## Written request
Select the lines below containing the word "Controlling".

(Items from a data source)
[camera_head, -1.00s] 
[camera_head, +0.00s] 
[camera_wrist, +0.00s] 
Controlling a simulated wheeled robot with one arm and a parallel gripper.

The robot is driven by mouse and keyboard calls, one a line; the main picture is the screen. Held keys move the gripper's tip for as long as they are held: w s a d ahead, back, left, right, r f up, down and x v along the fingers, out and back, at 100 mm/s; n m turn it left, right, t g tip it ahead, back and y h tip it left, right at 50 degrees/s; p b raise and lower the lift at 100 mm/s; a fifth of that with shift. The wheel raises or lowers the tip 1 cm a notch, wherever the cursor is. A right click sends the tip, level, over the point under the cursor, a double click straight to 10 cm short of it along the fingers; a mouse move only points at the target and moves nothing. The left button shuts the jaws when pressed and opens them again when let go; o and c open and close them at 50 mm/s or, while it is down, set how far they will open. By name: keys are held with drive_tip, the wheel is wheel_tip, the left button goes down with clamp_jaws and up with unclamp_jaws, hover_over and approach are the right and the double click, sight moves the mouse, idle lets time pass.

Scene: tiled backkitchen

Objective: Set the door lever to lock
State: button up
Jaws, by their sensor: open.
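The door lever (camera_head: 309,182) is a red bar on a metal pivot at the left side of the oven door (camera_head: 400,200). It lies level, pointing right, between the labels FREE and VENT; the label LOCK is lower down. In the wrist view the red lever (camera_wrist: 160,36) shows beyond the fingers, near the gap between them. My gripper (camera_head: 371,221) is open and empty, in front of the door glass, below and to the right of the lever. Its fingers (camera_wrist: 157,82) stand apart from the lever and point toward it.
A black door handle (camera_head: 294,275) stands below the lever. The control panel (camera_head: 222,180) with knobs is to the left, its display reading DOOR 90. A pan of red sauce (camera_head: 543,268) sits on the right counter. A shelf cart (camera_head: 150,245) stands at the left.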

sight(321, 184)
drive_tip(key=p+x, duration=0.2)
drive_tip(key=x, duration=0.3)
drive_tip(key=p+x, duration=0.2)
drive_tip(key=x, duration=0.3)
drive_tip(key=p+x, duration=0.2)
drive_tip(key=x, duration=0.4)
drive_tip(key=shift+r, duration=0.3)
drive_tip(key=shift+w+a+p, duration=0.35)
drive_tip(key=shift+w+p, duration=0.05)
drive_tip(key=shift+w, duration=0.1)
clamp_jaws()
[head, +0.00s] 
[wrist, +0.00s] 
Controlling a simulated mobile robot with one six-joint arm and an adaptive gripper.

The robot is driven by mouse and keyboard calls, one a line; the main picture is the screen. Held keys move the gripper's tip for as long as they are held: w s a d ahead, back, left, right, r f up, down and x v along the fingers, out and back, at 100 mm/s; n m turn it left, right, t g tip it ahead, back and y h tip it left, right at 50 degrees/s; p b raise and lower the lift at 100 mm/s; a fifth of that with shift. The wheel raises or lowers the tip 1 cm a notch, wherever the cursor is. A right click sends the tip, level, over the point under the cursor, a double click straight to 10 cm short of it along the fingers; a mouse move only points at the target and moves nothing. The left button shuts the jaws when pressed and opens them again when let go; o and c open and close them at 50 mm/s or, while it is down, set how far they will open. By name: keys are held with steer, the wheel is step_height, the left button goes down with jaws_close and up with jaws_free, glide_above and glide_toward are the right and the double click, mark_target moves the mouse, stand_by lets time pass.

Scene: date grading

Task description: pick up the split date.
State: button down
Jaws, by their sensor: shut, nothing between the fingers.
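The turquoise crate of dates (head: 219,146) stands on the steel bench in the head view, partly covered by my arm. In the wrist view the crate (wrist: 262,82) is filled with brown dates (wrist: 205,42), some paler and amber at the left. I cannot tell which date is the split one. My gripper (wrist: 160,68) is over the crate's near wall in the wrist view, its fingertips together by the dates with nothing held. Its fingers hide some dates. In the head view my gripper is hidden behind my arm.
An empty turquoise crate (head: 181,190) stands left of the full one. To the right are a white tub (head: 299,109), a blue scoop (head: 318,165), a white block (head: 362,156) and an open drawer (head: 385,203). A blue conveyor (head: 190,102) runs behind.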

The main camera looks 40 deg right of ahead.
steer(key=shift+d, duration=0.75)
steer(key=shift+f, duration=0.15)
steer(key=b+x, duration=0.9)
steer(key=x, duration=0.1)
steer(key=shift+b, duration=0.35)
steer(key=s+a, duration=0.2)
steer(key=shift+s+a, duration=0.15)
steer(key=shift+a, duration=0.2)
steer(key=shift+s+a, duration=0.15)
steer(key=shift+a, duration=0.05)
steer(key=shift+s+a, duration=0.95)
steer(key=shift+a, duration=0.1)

## Complete response
Controlling a simulated wheeled robot with one arm and a parallel gripper.
Controlling a simulated mobile robot with one six-joint arm and an adaptive gripper.

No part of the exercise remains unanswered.